I've finished most of the needed YAML work, esp. for YAML::XS.

libyaml upstream has now a patch with the new options NonStrict and IndentlessMap https://github.com/yaml/libyaml/pull/8

YAML::XS in https://github.com/ingydotnet/yaml-libyaml-pm/pull/43

YAML::XS writes now proper YAML which can be read with YAML.pm, and passes the CPAN::Meta validation tests. See https://github.com/Perl-Toolchain-Gang/CPAN-Meta/pull/107

For CPAN::Meta I've added validation tests for all existing YAML loaders, so you can see what's going on, and which version is conforming or fails. YAML::XS, YAML::Tiny, CPAN::Meta::YAML, YAML::Syck do pass now, YAML fails.

I have also patches for Parse::CPAN::META and CPAN-Meta-YAML to use the new versions, but only in cperl, no PR yet.

I've also started merging libsyck from upstream into YAML::Syck, which came up with some horrible private extensions, and made them mergable to upstream.

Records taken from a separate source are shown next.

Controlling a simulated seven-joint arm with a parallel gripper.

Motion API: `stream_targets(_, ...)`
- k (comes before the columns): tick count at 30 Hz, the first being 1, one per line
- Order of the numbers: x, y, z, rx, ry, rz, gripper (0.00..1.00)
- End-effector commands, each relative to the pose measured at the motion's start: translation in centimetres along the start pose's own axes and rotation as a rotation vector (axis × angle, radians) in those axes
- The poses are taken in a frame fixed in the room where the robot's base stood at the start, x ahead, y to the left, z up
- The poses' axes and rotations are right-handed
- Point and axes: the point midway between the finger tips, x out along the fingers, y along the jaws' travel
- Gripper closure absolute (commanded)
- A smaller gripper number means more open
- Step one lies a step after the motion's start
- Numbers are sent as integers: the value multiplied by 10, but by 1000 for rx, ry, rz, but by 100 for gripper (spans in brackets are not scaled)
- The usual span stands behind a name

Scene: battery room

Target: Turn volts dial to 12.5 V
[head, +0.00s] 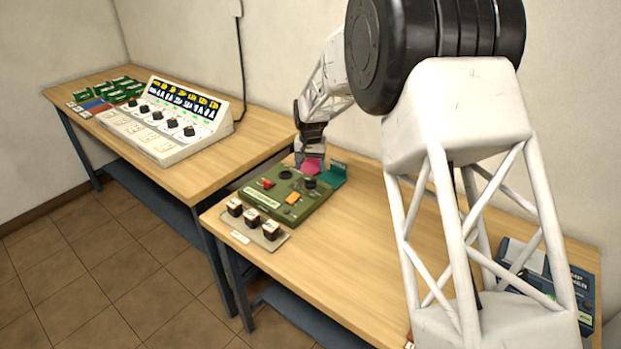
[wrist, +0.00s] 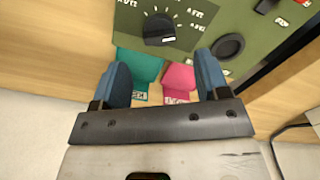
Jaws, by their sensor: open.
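The green panel box (head: 285,205) stands on the near table, with a black dial (head: 310,183) near its right corner. In the wrist view a black dial (wrist: 158,28) sits at the top centre, ringed by white marks and numbers that appear upside down and are too small to read surely. A short white mark shows on its lower right side. My gripper (wrist: 163,65) is open, its two blue fingers apart and empty, with the dial beyond the fingertips and not between them. In the head view my gripper (head: 309,160) is at the box's back right edge.
A teal piece (wrist: 138,72) and a pink piece (wrist: 179,78) lie between the fingers and the panel. A round black part (wrist: 228,47) is to the right. The box also has a red knob (head: 267,184) and an orange switch (head: 292,198). Black blocks (head: 252,217) stand in front.

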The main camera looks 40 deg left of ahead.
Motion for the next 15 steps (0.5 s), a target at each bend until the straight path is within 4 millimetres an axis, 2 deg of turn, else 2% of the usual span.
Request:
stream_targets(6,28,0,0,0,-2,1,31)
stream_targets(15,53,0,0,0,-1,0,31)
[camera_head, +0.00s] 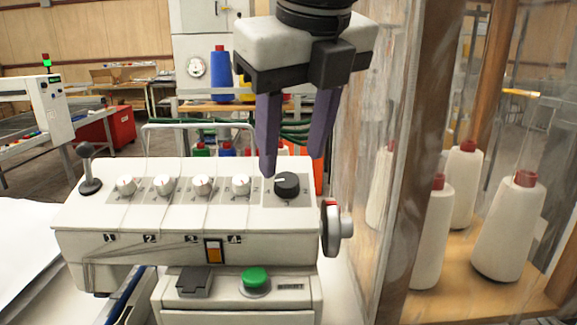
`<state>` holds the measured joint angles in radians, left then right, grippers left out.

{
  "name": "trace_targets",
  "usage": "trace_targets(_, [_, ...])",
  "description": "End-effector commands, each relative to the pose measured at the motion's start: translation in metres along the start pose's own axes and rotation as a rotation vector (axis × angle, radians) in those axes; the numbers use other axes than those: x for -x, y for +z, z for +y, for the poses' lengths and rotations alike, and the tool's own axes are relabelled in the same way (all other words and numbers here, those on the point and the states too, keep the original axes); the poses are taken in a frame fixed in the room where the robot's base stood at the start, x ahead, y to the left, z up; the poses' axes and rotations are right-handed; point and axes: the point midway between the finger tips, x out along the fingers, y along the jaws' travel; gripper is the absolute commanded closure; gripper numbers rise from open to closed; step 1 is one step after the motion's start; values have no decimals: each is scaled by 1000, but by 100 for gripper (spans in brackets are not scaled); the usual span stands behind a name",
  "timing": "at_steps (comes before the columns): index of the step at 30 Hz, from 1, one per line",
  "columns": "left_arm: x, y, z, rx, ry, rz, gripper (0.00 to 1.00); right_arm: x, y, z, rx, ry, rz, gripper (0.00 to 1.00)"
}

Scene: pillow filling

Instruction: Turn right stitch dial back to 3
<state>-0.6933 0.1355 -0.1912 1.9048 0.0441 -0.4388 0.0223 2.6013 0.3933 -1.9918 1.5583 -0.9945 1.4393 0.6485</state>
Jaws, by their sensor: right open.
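The stitch dial (287,185) is a black round knob with a light pointer mark, at the right end of the white machine's (180,255) top panel. My left gripper is not in view.
Several white knobs (203,185) stand in a row left of the dial. A black-knobbed lever (89,168) is at the panel's left end, a handwheel (333,228) at its right side. A clear panel and wooden post (427,160) with thread cones (508,228) stand close on the right.

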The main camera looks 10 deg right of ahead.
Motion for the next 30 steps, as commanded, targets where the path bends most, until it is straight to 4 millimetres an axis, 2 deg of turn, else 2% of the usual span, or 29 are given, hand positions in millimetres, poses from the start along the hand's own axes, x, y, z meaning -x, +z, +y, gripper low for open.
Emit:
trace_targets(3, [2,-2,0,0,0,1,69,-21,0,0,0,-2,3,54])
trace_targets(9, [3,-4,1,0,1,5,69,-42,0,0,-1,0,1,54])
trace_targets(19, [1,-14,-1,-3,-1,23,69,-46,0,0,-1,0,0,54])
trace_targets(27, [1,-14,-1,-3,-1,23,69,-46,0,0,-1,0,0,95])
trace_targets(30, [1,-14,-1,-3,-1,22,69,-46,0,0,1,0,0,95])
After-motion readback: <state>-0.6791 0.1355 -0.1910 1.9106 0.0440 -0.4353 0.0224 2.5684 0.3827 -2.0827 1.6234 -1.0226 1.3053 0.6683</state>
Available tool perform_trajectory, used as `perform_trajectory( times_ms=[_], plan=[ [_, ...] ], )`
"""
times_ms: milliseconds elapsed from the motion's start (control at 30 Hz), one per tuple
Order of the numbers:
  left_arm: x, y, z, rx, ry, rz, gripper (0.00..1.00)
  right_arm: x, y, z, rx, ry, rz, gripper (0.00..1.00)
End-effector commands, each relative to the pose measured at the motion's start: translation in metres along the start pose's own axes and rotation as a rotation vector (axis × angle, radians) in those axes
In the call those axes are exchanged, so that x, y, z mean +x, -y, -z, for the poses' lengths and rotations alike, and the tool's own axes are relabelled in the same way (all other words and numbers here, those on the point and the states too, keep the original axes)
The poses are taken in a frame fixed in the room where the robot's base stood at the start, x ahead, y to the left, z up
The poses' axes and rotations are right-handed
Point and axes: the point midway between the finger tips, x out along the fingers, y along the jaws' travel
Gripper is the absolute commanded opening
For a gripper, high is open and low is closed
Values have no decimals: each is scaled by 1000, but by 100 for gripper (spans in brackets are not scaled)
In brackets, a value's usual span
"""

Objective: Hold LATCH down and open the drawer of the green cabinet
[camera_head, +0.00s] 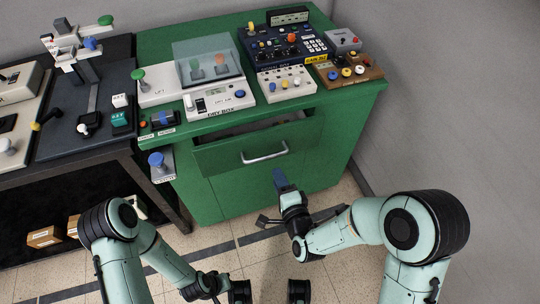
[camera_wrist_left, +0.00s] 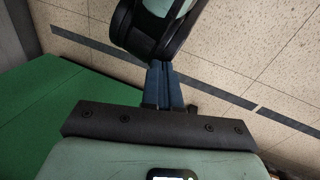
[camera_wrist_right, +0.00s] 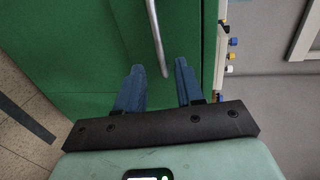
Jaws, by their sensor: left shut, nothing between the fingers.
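The green cabinet (camera_head: 345,130) stands in the middle of the head view. Its drawer front (camera_head: 215,158) stands out from the body, with a dark gap (camera_head: 262,125) behind its top edge. A silver bar handle (camera_head: 264,155) is on the front; it also shows in the right wrist view (camera_wrist_right: 153,30). A blue knob (camera_head: 156,159) on a white bracket, probably LATCH, is at the cabinet's left side; its label is unreadable. My right gripper (camera_head: 280,178) is open below the handle, its fingers (camera_wrist_right: 158,75) either side of the handle's line. My left gripper (camera_wrist_left: 160,70) is shut and empty, low, away from the knob.
The cabinet top holds a dry box (camera_head: 220,101), a blue console (camera_head: 285,45) and several small control boxes. A dark table (camera_head: 95,155) with devices adjoins on the left. A grey wall (camera_head: 460,90) is close on the right. Tiled floor lies in front.

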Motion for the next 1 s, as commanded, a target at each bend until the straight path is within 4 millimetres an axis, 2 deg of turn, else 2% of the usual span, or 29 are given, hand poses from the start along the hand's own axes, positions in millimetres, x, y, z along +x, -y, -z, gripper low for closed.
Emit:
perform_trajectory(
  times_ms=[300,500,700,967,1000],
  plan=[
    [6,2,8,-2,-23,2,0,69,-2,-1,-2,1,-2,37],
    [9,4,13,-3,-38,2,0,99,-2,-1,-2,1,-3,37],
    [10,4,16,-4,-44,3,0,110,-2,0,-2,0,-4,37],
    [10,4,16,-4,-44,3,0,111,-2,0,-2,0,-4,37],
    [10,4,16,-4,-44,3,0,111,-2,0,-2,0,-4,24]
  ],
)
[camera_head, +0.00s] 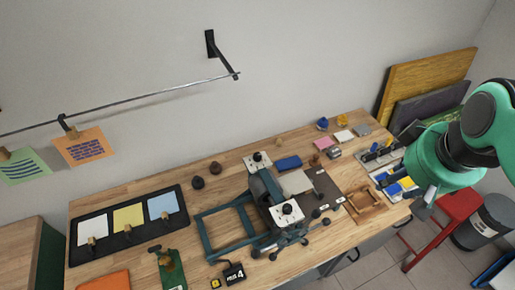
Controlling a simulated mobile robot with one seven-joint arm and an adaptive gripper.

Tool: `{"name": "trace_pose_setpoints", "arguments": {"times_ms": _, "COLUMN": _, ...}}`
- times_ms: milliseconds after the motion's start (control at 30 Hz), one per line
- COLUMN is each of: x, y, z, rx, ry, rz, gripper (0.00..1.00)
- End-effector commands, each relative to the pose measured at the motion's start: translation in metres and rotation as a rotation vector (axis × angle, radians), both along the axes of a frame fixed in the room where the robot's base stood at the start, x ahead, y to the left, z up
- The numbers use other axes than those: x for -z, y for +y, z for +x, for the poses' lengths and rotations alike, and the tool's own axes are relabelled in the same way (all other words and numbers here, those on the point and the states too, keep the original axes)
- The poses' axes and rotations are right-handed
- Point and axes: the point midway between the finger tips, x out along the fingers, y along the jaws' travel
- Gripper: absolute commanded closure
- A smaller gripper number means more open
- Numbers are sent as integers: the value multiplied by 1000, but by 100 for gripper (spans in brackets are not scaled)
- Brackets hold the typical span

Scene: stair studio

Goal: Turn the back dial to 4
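A dark blue-green press-like machine (266,188) stands on the wooden workbench. The back dial (257,157) is a small dark knob on a white plate at the machine's far end. A similar front dial (287,209) sits on a white plate nearer to me. The dial markings are too small to read. A small black sign (234,273) with a white 4 stands at the bench's front edge. My gripper (424,206) is at the right, beyond the machine and apart from both dials. Its fingers are small and partly hidden by my arm, so its opening is unclear.
A black tray (108,247) with white, yellow and blue sheets lies at the left. A wooden frame (365,206) and a tool caddy (381,157) are at the bench's right. A red stool (458,206) stands beside it. A rail (130,101) with hung prints is on the wall.

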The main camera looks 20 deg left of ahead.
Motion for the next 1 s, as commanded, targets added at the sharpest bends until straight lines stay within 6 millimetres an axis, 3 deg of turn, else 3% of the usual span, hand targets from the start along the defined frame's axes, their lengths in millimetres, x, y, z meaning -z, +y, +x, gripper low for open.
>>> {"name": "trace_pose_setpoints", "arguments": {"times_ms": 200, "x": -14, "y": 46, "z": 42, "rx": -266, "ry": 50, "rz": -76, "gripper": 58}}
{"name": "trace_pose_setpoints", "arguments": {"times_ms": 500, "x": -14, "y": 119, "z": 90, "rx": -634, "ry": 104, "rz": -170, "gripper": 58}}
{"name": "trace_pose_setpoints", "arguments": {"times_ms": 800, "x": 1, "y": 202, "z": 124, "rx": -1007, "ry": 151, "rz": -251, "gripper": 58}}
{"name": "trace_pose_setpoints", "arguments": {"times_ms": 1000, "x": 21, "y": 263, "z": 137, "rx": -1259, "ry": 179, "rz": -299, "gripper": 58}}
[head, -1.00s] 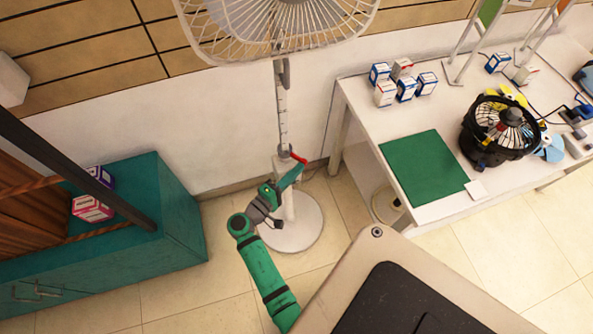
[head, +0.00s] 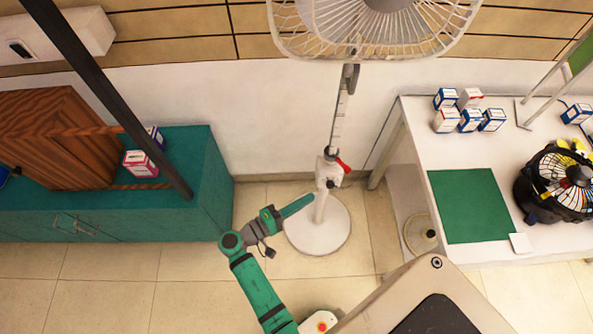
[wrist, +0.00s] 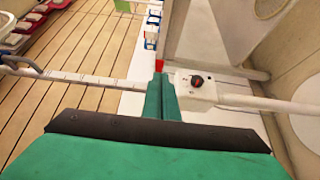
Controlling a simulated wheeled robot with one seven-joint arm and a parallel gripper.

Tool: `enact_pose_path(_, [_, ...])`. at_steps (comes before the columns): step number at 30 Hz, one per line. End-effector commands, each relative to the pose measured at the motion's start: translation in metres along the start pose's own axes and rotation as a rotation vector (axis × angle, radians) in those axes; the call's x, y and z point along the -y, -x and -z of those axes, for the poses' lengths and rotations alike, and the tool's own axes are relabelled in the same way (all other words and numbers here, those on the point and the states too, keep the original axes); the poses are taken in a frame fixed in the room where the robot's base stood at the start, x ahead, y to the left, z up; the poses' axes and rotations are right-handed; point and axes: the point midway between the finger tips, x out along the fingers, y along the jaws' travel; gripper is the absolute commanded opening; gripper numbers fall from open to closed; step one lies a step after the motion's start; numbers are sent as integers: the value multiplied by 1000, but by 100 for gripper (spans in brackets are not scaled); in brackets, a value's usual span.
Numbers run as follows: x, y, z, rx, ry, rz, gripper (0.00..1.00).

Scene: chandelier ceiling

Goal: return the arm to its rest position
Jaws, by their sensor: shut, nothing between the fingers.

But this work is still ongoing at https://github.com/rurban/syck/commits/0.71 and https://github.com/rurban/YAML-Syck/commits/merge-upstream.

TODO (optional)

  • YAML.pm would need a patch to read old YAML::XS with $IndentlessMap=1.
  • YAML::Syck
  • syck

More on YAML, syck looks much better

In my last YAML post I said libsyck is not maintained anymore. I had a look, and this is wrong. Even if _why does not work on it anymore, (he came back btw recently), it is maintained and made some progress in libsyck, which is not reflected in the YAML::Syck perl part.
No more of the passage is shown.